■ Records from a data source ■
-- START --

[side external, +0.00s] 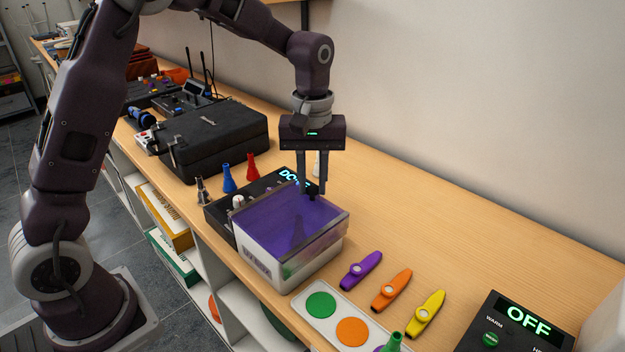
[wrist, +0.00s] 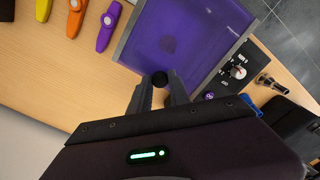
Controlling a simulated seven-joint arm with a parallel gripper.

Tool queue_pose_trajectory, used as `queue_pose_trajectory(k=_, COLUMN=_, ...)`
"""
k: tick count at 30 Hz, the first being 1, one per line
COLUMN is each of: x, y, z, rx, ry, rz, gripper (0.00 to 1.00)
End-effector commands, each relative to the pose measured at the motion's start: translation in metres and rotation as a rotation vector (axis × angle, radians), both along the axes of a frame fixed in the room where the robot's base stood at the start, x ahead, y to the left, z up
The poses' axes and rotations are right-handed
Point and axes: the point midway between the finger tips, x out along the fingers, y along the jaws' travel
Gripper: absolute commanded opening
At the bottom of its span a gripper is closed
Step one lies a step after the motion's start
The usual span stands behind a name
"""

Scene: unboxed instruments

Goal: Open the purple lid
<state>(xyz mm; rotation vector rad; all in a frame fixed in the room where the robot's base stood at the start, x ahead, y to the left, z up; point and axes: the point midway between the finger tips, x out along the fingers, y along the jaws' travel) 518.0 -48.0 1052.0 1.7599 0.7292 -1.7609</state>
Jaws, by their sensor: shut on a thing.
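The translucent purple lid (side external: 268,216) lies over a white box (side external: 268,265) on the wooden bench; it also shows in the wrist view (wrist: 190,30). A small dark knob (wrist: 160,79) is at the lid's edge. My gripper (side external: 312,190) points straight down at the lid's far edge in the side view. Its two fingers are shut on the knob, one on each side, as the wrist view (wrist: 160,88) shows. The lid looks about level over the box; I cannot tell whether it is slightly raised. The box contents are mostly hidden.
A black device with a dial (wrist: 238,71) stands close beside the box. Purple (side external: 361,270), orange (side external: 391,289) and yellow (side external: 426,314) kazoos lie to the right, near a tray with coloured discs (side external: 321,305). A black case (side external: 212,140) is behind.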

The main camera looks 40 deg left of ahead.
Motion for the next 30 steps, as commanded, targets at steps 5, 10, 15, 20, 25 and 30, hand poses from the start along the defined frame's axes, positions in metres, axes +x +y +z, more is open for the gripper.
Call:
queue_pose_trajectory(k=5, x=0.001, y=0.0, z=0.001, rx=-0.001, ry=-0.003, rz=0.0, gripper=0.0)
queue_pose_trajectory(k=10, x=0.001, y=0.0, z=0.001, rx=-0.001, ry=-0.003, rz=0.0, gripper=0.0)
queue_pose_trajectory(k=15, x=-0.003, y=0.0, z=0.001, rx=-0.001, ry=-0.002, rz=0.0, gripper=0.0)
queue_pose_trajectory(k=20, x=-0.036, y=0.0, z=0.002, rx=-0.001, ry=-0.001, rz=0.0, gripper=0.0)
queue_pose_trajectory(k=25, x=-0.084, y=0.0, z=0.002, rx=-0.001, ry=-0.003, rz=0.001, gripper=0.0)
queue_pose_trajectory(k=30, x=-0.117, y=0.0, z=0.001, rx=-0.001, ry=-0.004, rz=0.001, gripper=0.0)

-- END --
-- START --

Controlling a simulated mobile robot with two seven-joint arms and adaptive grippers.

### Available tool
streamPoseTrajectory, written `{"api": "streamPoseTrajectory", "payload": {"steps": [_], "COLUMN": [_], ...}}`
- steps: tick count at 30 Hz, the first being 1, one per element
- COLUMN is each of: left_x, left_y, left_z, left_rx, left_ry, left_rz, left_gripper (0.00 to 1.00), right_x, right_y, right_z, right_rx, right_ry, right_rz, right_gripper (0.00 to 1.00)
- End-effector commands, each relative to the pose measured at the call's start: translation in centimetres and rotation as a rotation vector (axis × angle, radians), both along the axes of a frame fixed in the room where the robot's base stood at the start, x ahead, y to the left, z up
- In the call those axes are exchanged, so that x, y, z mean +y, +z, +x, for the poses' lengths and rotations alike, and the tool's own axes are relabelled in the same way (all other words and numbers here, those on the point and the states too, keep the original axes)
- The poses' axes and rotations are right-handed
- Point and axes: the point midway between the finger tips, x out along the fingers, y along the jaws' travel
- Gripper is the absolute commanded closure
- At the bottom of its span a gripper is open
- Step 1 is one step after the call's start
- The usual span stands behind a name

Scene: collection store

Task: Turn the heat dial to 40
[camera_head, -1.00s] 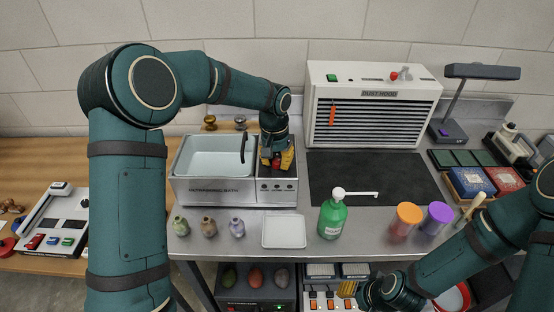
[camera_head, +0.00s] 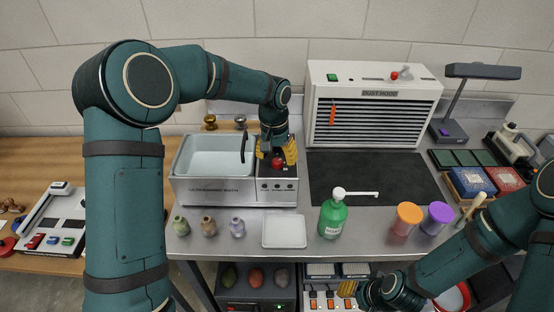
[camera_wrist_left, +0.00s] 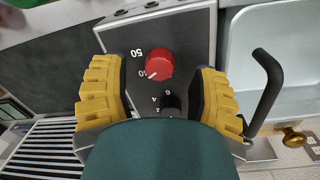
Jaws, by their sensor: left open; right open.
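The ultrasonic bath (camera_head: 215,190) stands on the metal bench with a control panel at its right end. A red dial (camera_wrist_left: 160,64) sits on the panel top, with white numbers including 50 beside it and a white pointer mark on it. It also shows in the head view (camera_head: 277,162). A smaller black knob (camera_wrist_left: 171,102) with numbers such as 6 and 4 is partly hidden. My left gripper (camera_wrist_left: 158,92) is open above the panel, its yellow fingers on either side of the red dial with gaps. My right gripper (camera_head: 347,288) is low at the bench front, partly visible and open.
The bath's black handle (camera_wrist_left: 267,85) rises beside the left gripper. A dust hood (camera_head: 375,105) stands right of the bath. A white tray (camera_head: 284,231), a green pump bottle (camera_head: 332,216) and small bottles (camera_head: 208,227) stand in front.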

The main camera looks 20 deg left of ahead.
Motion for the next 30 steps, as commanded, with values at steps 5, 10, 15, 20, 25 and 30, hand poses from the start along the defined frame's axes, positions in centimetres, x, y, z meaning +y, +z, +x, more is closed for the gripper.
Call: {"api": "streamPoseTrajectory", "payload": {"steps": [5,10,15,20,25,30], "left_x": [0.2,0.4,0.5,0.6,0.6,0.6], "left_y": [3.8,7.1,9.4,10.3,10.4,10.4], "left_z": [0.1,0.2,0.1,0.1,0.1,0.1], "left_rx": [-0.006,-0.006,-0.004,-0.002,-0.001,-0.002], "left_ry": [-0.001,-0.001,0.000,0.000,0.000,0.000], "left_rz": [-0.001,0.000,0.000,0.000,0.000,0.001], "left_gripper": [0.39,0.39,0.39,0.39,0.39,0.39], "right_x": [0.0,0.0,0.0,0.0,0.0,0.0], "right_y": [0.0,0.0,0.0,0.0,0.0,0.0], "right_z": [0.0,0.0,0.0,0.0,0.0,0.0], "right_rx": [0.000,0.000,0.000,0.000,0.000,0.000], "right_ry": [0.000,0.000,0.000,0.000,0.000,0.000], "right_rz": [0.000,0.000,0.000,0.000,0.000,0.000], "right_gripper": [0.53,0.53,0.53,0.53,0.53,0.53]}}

-- END --
-- START --

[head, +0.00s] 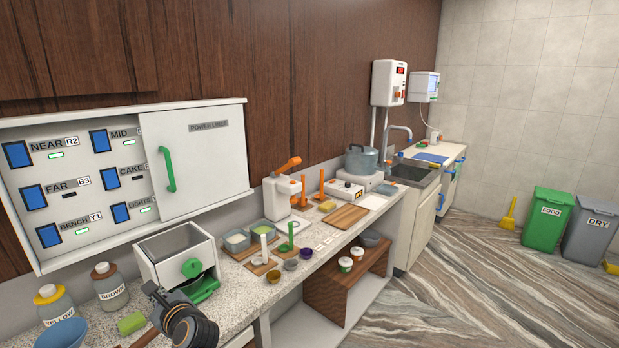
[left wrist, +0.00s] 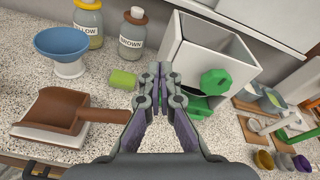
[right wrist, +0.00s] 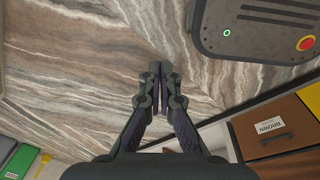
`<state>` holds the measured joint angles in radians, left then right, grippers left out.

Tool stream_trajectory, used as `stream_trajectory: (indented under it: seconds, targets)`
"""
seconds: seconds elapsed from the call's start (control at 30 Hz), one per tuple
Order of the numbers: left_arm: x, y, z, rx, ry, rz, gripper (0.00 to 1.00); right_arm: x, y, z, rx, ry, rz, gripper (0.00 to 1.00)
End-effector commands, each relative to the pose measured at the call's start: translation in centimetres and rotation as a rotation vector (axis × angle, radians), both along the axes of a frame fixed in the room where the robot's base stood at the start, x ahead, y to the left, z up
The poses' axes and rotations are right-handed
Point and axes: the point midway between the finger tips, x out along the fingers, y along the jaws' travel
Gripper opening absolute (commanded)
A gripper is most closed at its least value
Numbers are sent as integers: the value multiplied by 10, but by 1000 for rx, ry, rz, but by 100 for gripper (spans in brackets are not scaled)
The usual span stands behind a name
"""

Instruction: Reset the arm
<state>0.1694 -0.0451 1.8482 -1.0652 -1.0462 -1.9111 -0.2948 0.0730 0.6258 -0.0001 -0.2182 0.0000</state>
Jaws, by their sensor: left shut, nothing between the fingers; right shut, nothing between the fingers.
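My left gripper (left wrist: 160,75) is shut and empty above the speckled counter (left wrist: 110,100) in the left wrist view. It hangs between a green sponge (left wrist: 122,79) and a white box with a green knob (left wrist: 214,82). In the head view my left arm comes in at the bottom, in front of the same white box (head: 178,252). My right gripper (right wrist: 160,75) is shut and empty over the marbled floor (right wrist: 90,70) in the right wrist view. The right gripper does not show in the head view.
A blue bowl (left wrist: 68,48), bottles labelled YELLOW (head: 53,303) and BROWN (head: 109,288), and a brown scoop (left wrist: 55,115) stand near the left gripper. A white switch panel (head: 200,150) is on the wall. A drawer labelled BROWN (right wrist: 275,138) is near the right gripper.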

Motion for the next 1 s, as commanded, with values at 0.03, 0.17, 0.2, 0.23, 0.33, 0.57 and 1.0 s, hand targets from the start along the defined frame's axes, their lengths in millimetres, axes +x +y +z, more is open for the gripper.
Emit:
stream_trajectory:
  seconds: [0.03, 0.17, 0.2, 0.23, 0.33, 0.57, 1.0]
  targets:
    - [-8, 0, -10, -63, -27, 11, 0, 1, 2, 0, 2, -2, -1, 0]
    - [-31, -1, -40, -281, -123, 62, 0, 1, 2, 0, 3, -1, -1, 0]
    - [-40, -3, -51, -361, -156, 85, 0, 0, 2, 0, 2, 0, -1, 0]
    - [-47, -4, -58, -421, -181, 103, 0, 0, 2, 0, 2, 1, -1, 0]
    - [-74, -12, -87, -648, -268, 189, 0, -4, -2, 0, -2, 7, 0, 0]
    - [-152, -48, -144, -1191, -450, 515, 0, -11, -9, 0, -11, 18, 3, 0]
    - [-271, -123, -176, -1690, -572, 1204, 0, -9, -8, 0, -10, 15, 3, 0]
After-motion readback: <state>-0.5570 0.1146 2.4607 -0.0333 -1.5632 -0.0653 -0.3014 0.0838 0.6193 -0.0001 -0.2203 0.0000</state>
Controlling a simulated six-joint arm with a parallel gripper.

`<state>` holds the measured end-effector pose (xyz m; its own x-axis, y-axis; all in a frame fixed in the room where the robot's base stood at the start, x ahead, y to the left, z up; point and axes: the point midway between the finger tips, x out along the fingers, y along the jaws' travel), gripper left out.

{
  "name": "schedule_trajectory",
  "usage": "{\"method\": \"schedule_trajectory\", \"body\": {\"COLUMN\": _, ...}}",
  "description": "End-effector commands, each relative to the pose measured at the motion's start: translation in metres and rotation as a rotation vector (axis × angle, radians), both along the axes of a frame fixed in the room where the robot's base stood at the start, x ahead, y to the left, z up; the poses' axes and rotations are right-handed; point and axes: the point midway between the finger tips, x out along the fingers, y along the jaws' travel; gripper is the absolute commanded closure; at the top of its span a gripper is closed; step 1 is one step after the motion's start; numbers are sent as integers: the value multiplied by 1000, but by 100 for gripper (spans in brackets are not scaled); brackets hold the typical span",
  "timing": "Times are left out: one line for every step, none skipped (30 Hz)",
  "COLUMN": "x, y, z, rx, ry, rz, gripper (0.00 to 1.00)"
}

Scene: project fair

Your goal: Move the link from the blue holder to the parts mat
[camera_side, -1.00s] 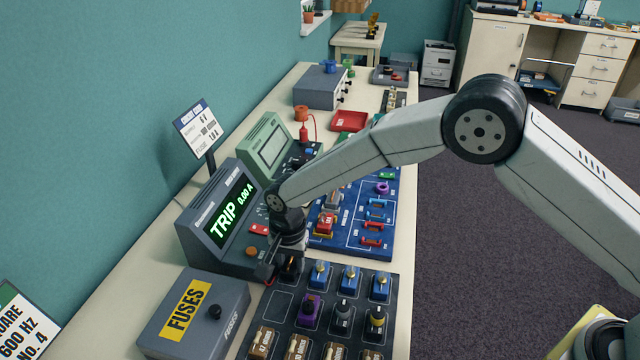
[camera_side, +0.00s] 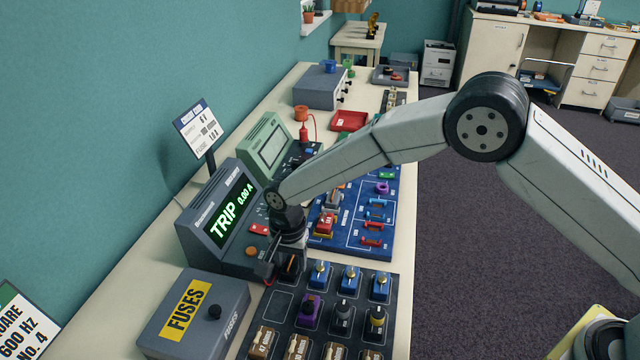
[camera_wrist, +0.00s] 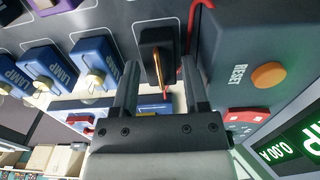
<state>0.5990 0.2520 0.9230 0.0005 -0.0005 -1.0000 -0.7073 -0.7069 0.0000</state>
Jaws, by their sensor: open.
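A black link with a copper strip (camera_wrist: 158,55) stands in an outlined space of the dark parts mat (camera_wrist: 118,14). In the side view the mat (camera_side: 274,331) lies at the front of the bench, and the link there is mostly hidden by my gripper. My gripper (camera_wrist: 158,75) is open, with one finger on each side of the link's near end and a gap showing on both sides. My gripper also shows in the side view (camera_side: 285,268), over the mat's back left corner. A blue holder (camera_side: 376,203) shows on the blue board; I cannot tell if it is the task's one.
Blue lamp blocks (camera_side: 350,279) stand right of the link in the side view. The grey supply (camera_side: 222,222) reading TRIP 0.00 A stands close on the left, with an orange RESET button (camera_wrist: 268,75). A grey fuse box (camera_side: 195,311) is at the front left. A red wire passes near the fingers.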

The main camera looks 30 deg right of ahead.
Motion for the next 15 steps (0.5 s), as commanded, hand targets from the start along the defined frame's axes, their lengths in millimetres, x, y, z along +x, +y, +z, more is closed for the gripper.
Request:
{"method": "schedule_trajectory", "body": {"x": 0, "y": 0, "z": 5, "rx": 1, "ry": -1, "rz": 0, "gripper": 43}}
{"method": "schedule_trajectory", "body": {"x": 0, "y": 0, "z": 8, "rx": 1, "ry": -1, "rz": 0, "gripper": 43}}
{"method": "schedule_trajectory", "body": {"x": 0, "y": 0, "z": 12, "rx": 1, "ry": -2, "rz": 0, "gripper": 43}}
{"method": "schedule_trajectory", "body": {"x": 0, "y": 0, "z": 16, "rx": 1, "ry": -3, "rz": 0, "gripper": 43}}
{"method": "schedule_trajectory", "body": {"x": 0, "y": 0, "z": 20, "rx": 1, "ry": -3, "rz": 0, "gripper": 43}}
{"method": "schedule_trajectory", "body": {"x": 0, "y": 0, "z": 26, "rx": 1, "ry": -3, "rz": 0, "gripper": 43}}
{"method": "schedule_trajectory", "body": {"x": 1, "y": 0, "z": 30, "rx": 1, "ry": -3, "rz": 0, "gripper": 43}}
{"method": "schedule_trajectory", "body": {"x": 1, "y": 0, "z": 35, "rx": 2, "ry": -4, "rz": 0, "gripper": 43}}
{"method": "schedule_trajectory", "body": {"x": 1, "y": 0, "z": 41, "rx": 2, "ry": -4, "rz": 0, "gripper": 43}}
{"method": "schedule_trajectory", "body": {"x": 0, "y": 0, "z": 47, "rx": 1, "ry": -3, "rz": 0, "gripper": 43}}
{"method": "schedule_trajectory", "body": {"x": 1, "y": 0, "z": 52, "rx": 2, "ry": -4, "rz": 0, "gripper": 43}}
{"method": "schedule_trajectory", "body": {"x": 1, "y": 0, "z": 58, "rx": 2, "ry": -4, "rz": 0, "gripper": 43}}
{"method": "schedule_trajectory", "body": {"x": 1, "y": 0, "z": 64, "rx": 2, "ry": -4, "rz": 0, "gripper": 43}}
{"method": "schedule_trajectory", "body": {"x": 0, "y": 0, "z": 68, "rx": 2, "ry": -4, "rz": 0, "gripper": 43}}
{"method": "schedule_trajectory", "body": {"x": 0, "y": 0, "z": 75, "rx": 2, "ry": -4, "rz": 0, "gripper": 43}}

-- END --

■ Short problem ■
Pictures should be left out. Retype only the run of lines from the line containing "- In the call" to the line containing "[camera_wrist_left, +0.00s]", inclusive.

■ Solved exercise ■
- In the call those axes are exchanged, so that x, y, z mean +y, +z, +x, for the poses' lengths and rotations alike, and the tool's own axes are relabelled in the same way (all other words and numbers here, those on the point and the states too, keep the original axes)
- The poses' axes and rotations are right-handed
- Point and axes: the point midway between the finger tips, x out along the fingers, y along the jaws' travel
- Gripper is the absolute commanded closure
- At the bottom of its span a gripper is open
- Step 1 is one step after the call's start
- The usual span stands behind a name

Scene: collection store

Task: Turn the heat dial to 40
[camera_head, -1.00s] 
[camera_head, +0.00s] 
[camera_wrist_left, +0.00s] 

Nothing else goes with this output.